# The problem
Retype everything from the line that contains "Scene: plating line" down to the line that contains "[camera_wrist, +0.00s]", inclusive, without altering or adding anything.

Manipulation episode records
======

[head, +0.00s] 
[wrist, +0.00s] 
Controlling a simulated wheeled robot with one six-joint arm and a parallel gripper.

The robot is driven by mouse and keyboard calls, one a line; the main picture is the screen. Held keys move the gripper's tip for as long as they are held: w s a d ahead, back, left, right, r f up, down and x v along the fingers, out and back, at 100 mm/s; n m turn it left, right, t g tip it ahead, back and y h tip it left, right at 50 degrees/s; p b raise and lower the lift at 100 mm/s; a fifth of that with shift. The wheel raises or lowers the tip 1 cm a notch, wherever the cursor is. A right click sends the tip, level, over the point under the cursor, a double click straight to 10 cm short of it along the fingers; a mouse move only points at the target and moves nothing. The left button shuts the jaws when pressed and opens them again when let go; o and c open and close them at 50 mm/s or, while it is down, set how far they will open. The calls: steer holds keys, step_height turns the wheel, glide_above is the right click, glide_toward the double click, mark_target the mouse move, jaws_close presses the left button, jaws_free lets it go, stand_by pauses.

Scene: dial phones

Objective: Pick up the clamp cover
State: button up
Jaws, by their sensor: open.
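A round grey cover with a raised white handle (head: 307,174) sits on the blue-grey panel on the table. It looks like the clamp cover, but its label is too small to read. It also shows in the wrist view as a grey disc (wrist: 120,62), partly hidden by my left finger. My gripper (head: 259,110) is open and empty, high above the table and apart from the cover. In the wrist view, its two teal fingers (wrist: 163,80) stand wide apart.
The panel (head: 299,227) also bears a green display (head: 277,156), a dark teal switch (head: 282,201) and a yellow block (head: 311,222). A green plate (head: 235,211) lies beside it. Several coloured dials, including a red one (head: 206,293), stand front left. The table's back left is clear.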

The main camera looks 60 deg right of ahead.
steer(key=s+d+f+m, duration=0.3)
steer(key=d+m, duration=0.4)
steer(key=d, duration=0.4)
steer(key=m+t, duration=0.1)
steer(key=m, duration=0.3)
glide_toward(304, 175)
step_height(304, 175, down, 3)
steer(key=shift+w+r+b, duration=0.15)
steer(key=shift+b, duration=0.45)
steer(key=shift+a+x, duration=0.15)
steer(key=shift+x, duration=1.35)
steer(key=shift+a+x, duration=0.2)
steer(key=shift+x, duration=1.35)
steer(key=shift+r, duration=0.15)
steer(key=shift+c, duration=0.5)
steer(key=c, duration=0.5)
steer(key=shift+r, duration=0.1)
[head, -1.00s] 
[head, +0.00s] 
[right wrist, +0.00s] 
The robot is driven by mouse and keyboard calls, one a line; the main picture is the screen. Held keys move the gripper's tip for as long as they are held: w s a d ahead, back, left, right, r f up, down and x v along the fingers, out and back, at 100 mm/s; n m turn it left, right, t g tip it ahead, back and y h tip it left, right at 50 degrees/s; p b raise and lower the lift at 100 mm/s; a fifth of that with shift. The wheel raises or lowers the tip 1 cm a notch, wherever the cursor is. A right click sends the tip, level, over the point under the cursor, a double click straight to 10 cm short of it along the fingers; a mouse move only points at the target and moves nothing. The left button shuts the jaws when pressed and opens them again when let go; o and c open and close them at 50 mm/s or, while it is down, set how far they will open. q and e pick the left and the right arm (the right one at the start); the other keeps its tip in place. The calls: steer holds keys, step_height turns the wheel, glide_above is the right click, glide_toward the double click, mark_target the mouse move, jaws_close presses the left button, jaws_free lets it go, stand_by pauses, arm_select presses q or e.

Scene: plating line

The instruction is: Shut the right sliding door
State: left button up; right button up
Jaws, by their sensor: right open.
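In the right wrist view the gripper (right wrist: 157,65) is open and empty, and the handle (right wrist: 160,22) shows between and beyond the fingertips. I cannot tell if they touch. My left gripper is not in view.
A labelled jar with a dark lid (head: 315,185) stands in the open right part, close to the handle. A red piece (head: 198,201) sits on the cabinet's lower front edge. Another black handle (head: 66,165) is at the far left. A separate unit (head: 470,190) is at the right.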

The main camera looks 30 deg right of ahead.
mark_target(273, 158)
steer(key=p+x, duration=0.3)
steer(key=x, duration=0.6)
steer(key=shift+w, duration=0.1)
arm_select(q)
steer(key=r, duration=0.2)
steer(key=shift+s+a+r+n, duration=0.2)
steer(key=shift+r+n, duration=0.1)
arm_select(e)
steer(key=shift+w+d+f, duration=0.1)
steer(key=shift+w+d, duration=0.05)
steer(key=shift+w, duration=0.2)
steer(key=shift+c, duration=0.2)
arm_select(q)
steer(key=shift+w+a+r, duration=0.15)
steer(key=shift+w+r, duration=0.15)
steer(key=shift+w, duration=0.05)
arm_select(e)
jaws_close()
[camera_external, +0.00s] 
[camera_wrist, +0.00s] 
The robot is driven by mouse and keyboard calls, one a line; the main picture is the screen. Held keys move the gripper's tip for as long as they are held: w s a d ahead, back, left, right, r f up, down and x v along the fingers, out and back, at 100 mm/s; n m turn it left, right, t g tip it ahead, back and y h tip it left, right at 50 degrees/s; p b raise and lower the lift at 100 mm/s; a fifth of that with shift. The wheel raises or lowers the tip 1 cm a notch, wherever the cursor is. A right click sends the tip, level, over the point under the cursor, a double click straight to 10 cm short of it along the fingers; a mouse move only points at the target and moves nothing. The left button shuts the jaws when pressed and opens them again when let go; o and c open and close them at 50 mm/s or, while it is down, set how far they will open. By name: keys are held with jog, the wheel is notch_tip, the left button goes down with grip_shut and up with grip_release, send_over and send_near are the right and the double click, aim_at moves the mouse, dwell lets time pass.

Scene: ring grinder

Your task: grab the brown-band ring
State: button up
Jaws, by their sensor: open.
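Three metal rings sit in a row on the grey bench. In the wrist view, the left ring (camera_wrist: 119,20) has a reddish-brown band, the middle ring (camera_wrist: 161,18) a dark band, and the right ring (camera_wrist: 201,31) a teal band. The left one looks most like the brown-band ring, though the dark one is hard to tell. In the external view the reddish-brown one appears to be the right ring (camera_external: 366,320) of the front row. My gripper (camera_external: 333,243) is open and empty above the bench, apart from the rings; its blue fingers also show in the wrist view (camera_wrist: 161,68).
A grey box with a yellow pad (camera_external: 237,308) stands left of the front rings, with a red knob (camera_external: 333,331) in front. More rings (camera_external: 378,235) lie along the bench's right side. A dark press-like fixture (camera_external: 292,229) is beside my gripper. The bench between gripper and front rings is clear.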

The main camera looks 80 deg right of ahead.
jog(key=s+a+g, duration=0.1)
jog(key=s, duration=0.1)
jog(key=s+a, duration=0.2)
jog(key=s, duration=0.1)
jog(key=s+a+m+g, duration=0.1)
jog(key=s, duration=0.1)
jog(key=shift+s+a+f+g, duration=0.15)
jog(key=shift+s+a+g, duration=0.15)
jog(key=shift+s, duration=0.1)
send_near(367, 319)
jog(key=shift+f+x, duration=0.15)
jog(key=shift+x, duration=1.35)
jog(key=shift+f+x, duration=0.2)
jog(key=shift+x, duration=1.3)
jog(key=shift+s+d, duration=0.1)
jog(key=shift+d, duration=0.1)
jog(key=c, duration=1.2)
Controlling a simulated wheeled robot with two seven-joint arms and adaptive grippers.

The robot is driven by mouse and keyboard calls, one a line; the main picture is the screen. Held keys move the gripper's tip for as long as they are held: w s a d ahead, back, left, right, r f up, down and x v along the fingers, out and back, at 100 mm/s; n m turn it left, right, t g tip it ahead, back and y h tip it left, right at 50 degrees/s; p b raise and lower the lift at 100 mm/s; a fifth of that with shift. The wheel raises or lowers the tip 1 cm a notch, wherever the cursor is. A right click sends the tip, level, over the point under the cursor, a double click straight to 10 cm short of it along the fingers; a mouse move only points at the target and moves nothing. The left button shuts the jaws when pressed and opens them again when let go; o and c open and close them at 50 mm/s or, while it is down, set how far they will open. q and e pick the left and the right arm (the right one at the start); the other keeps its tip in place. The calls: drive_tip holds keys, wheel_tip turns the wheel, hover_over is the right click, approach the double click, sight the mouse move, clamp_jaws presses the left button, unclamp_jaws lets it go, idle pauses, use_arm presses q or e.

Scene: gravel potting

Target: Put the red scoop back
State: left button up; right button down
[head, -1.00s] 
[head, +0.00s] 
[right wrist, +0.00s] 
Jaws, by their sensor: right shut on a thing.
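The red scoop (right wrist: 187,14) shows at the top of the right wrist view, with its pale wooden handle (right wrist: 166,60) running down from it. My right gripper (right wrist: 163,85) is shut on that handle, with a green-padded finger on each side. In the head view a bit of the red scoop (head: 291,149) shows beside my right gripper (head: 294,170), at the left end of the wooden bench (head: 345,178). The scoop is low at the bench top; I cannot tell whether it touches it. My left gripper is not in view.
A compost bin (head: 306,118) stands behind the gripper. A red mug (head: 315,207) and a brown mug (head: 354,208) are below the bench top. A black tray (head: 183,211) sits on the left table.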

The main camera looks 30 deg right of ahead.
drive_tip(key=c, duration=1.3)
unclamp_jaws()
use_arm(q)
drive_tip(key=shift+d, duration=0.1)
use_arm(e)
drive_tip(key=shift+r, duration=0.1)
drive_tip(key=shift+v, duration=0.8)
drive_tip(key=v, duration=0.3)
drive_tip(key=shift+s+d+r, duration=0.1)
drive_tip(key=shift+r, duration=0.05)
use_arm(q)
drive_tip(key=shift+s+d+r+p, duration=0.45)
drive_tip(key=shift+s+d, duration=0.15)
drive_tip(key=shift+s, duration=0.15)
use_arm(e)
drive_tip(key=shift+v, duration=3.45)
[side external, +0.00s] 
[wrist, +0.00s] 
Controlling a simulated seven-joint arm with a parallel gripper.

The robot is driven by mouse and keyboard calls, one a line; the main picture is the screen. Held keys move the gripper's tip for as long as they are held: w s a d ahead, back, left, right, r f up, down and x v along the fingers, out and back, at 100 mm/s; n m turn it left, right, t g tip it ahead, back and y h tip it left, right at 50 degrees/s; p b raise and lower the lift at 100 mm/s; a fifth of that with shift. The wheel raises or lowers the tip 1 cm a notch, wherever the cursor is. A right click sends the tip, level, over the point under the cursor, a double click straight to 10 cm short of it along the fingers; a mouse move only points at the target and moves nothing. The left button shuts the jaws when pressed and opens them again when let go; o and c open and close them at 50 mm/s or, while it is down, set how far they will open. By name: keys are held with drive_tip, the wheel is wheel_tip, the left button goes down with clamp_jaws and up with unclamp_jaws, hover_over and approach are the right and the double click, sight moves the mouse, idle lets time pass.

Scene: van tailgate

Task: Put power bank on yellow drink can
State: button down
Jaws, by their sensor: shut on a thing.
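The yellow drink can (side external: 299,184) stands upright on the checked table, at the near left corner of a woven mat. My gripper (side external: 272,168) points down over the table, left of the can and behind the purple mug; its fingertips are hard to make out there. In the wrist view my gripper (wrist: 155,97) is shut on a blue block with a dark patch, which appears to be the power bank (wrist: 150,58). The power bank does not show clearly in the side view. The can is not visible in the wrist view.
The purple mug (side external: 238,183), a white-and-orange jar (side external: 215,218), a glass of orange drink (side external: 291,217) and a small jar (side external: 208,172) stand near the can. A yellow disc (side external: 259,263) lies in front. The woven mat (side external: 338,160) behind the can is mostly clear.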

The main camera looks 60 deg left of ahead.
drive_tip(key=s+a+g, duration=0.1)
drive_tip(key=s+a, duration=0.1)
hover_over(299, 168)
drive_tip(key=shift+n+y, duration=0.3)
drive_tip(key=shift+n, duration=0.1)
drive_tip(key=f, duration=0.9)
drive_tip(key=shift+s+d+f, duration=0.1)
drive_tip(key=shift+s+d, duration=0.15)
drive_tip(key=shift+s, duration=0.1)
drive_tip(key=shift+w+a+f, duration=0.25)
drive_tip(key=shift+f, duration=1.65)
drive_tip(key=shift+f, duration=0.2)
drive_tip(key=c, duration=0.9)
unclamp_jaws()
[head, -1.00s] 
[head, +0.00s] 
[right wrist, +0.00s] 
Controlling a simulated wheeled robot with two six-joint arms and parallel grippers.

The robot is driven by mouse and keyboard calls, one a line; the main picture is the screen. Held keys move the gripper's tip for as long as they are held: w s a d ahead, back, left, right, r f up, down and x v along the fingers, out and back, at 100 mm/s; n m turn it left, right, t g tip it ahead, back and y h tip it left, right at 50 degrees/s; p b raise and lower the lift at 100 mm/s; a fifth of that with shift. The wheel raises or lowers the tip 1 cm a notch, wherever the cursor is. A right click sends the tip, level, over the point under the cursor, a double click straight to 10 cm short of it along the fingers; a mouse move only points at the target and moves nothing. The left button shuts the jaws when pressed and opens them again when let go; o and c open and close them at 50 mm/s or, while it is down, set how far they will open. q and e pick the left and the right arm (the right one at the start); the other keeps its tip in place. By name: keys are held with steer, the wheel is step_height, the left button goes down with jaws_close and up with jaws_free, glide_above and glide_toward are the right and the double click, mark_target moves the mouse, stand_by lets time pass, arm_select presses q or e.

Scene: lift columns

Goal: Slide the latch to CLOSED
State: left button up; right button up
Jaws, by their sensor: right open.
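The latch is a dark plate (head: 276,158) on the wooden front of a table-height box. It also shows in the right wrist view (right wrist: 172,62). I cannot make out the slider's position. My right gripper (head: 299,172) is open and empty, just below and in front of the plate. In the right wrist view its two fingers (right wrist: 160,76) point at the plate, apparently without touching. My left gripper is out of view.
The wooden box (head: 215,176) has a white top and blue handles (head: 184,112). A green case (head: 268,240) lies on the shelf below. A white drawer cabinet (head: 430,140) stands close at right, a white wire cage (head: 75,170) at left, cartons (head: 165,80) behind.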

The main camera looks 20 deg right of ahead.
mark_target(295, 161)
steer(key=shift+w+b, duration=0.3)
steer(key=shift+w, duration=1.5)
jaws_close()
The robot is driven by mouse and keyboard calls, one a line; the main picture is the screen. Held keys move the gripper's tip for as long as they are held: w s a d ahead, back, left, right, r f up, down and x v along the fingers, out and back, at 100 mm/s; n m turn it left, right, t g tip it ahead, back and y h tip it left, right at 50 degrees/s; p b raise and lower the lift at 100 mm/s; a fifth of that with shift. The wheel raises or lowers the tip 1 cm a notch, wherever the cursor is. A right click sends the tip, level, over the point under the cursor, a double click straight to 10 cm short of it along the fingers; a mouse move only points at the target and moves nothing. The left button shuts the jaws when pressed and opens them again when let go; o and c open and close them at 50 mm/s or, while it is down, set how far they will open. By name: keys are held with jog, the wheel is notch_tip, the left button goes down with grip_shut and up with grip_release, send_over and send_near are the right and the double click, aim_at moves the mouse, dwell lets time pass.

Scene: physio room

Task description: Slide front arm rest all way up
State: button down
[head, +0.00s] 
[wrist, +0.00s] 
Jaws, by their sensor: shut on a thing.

======

# Finished answer
Scene: plating line

The instruction is: Shut the right sliding door
State: left button up; right button up
Jaws, by their sensor: right open.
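In the right wrist view the gripper (right wrist: 157,65) is open and empty, and the handle (right wrist: 160,22) shows between and beyond the fingertips. I cannot tell if they touch. My left gripper is not in view.
A labelled jar with a dark lid (head: 315,185) stands in the open right part, close to the handle. A red piece (head: 198,201) sits on the cabinet's lower front edge. Another black handle (head: 66,165) is at the far left. A separate unit (head: 470,190) is at the right.

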The main camera looks 30 deg right of ahead.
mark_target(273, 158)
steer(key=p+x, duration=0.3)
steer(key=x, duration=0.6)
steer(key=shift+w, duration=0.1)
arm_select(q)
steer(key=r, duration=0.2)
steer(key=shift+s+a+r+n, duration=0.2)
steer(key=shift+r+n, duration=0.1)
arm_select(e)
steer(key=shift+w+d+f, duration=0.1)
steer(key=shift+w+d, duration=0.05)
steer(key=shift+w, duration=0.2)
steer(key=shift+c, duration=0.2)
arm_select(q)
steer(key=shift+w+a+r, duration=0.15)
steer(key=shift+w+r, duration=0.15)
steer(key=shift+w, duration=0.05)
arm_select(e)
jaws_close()
[camera_external, +0.00s] 
[camera_wrist, +0.00s] 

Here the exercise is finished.